To do: Extract, unchanged, each line of the listing below from its first line through the line that contains "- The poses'", inclusive, and nothing else.

Record excerpts:
--
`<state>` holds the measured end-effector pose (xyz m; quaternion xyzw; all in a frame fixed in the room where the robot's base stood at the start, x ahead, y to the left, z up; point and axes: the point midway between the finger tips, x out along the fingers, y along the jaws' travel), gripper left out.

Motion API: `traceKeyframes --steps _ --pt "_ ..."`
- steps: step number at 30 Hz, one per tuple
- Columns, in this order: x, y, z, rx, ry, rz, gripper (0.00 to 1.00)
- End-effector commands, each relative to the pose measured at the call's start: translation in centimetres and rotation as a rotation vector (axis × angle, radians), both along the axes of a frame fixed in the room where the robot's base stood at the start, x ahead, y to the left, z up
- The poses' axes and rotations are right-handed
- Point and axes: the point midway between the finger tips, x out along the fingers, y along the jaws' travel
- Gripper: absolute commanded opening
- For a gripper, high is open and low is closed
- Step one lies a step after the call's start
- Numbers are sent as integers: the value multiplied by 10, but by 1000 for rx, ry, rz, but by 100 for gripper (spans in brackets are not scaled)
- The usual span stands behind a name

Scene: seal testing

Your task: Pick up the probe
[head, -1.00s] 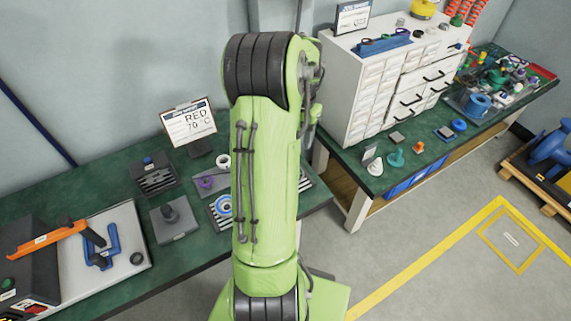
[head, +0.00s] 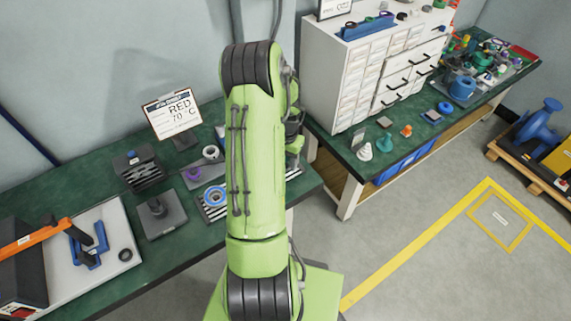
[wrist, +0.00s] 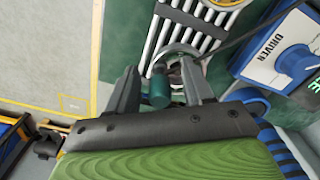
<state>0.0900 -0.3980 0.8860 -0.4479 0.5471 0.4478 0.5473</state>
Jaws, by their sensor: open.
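My gripper (wrist: 160,80) is open in the wrist view, with one dark finger on each side of a small teal cylinder (wrist: 159,90). The cylinder may be the probe, but I cannot tell for sure. It lies between the fingers, with visible gaps on both sides. A grey curved loop and a small dark piece show just beyond it. A dark cable (wrist: 240,38) runs from there up to the right. In the head view my arm hides the gripper and the area around it.
A striped rack (wrist: 190,30) lies beyond the fingers. In the head view, a RED 70 °C sign (head: 172,115) and a grey block (head: 160,215) stand on the green bench. A drawer cabinet (head: 335,85) stands behind right.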

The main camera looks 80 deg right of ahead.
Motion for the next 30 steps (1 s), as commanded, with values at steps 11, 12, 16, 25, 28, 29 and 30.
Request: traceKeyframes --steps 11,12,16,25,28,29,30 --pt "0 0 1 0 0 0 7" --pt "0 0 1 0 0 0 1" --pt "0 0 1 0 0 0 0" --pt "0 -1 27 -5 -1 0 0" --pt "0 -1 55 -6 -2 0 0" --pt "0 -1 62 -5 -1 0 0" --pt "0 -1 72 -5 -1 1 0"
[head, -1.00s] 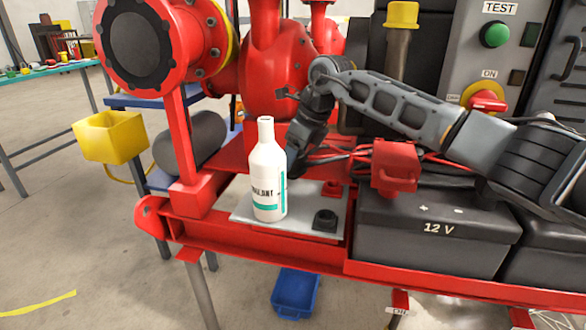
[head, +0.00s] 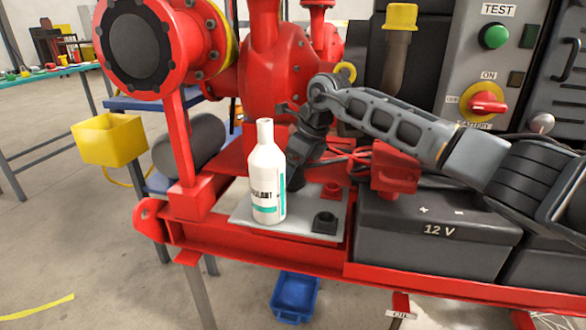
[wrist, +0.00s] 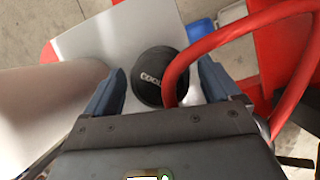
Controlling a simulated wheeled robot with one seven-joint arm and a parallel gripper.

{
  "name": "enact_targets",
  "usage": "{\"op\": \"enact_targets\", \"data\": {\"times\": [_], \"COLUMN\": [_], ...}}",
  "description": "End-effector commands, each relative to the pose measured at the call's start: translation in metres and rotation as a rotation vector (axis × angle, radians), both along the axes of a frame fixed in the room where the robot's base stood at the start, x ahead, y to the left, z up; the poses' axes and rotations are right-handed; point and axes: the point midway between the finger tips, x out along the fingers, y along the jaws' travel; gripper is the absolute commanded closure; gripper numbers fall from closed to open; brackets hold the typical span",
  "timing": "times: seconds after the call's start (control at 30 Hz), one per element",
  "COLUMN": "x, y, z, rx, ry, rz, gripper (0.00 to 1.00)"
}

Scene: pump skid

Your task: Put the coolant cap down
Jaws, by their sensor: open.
--
Finished answer:
`<state>` holds the measured end-effector pose (xyz m; quaternion xyzw; all in a frame fixed in the room where the robot's base stood at the start, x ahead, y to the left, z up; point and axes: the point midway between the finger tips, x out along the fingers, y along the jaws' travel), gripper left out.

Motion API: `traceKeyframes --steps _ --pt "_ ..."`
- steps: step number at 30 Hz, one per tuple
- Columns, in this order: x, y, z, rx, ry, rz, gripper (0.00 to 1.00)
- End-effector commands, each relative to the pose measured at the call's start: translation in centimetres and rotation as a rotation vector (axis × angle, radians), both along the axes of a frame fixed in the room where the robot's base stood at the start, x ahead, y to the left, z up
- The poses' axes and rotations are right-handed

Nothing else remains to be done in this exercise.